Dein Produktions- und Konsummodell klingt nach recht hohem Verwaltungsaufwand - zumindest, wenn man es in bestehende Strukturen einarbeiten wollte. Und solange das Denken des Einzelnen egoistisch geprägt ist (was aus meiner Sicht für Menschen in politischen Entscheidungspositionen immer gilt), wird jede Organisationsform dazu mißbraucht werden, Umverteilungen der Wertschöpfung im Sinne dieser Nichtsnutze, ihrer Verwandtschaft und Bekanntschaft vorzunehmen.

Das war in der DDR auch nicht anders. Deshalb hat's uns ja gereicht. Bis der fette Helmut mitbekam, daß die gefährliche Situation vorbei ist und anfing, von Wohlstand, Aufschwung, Freiheit und anderen Dingen zu faseln, die sich in den Altbundesländern seit Jahrzehnten zum Wählerstimmenfang bewährt hatten.

Übrigens bestreite ich, daß der Kapitalismus keiner Planwirtschaft unterliegt. Jeder kleine Existenzgründer stellt sich die Frage, wo er in 5 Jahren stehen will und wie das geschehen soll.
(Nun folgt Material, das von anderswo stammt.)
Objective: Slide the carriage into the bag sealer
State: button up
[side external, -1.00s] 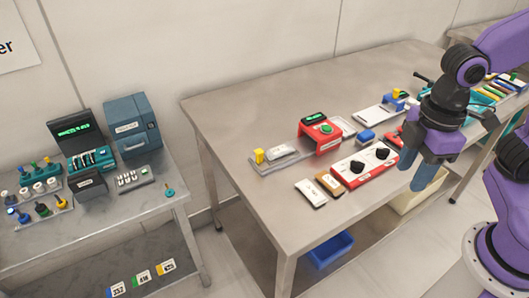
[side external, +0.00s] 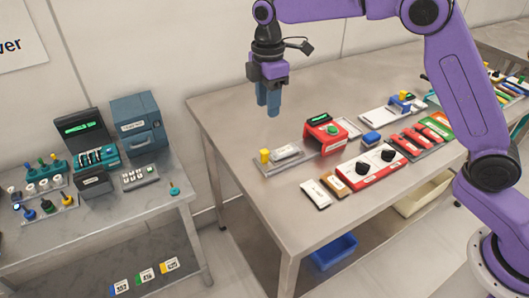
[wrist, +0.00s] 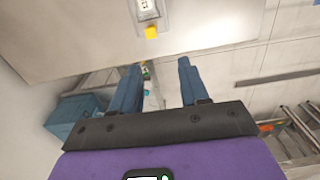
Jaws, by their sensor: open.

Aber auch in der Arbeit und Zusammenarbeit weltweiter Großunternehmen gibt es immer konkrete Pläne, wer mit welchen Maßnahmen plattgemacht werden soll, wen man übernehmen möchte und mit wieviel materiellem Aufwand in welchem Zeitrahmen eine noch nicht existente Verbrauchergruppe für ein schwachsinniges Produkt aufgebaut wird, das kein Mensch braucht (Tamagotchi, antibakterielle Müllbeutel).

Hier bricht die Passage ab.